* AVAILABLE RECORDS:
--------
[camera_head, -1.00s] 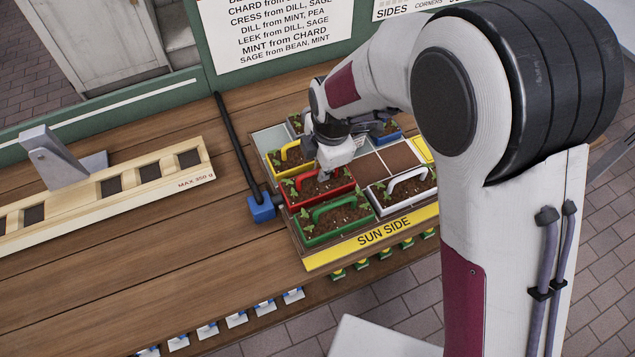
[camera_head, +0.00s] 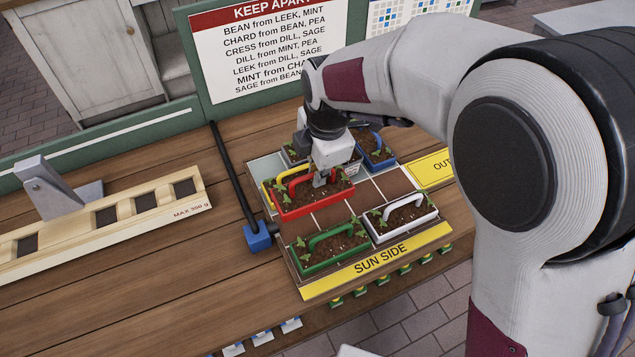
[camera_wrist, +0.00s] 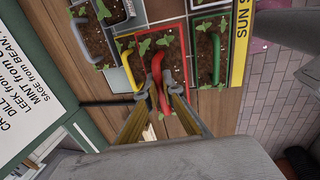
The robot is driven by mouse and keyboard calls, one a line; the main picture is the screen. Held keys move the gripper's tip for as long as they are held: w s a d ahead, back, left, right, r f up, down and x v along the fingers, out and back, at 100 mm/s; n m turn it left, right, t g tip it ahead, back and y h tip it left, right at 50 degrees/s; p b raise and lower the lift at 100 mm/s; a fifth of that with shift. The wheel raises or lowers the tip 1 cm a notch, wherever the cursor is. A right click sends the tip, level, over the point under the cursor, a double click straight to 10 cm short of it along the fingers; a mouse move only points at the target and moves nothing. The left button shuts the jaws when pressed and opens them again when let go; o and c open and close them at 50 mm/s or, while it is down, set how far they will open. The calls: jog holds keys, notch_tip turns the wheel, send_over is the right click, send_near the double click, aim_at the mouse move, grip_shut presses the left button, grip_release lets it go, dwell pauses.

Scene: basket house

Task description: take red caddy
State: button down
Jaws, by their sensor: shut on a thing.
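The red caddy (camera_head: 318,203) is a small open box of soil and seedlings with a red handle. In the head view it is raised above the tray, partly in front of the yellow caddy (camera_head: 268,190). My gripper (camera_head: 322,178) is above it, shut on its handle. In the wrist view the two fingers (camera_wrist: 160,92) close around the red handle (camera_wrist: 156,70), and the caddy's soil and seedlings show behind. The gripper hides part of the caddy's far side in the head view.
A green caddy (camera_head: 325,247) and a white caddy (camera_head: 402,217) stand in the tray's front row. A blue caddy (camera_head: 377,150) stands at the back. A bare brown cell (camera_head: 332,214) lies in front of the red caddy. A black rod with a blue block (camera_head: 259,237) lies left of the tray.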

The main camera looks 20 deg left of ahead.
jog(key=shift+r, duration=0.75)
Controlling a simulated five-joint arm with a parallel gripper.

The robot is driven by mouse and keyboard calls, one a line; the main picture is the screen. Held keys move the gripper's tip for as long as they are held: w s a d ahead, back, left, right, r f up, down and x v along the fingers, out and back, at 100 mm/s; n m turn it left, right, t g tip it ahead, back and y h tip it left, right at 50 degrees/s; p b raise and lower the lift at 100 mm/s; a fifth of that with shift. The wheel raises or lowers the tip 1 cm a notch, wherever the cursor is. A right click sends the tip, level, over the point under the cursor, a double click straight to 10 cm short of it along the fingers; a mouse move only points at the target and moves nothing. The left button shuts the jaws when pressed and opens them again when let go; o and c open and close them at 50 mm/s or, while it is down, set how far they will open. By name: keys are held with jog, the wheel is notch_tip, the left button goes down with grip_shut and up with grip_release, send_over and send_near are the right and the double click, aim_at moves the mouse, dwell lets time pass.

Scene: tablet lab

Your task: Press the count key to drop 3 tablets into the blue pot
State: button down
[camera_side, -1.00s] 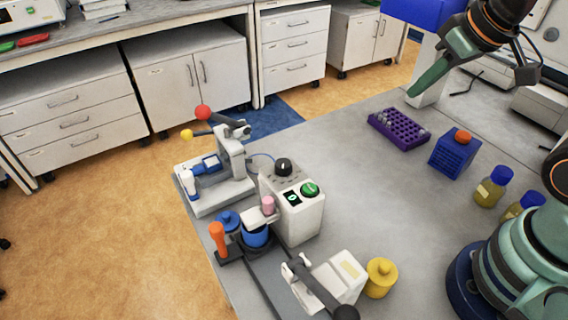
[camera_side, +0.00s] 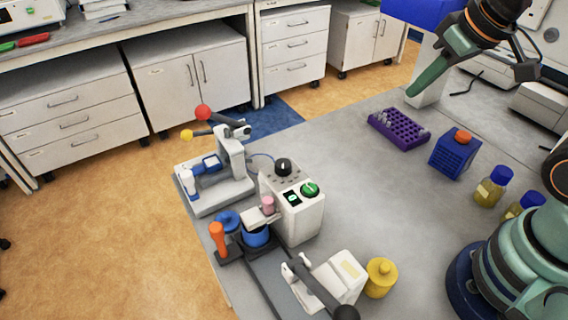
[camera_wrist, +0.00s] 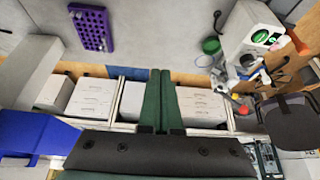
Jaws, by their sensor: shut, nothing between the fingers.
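The white counter machine (camera_side: 297,215) stands on the bench's left part, with a round green key (camera_side: 309,190), a small dark display with a green digit (camera_side: 292,198) and a black knob (camera_side: 283,166) on top. The blue pot (camera_side: 256,235) sits at its front left, under the pink part. In the wrist view the machine (camera_wrist: 247,35) is at upper right, with the green key (camera_wrist: 262,37). My gripper (camera_side: 411,93) is shut and empty, high at upper right, well away from the key. Its green fingers (camera_wrist: 159,75) lie together in the wrist view.
A purple rack (camera_side: 399,129), a blue box with an orange top (camera_side: 454,152) and blue-capped bottles (camera_side: 493,186) stand at right. A yellow weight (camera_side: 380,277) stands in front. The bench middle is clear.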

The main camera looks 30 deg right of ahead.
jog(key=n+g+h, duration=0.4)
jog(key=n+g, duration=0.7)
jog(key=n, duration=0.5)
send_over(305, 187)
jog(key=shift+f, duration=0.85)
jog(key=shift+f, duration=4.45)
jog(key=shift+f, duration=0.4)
--------
* WRITTEN EXERCISE:
Make an exact copy of the lines of the records from the line containing "Your task: Press" through the final line, both ends included, but not of the pictures.

* ANSWER TO THIS EXERCISE:
Your task: Press the count key to drop 3 tablets into the blue pot
State: button down
[camera_side, -1.00s] 
[camera_side, +0.00s] 
[camera_wrist, +0.00s] 
Jaws, by their sensor: shut, nothing between the fingers.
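The white counter machine (camera_side: 297,215) stands on the bench's left part, with a round green key (camera_side: 309,190), a small dark display with a green digit (camera_side: 292,198) and a black knob (camera_side: 283,166) on top. The blue pot (camera_side: 256,235) sits at its front left, under the pink part. In the wrist view the machine (camera_wrist: 247,35) is at upper right, with the green key (camera_wrist: 262,37). My gripper (camera_side: 411,93) is shut and empty, high at upper right, well away from the key. Its green fingers (camera_wrist: 159,75) lie together in the wrist view.
A purple rack (camera_side: 399,129), a blue box with an orange top (camera_side: 454,152) and blue-capped bottles (camera_side: 493,186) stand at right. A yellow weight (camera_side: 380,277) stands in front. The bench middle is clear.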

The main camera looks 30 deg right of ahead.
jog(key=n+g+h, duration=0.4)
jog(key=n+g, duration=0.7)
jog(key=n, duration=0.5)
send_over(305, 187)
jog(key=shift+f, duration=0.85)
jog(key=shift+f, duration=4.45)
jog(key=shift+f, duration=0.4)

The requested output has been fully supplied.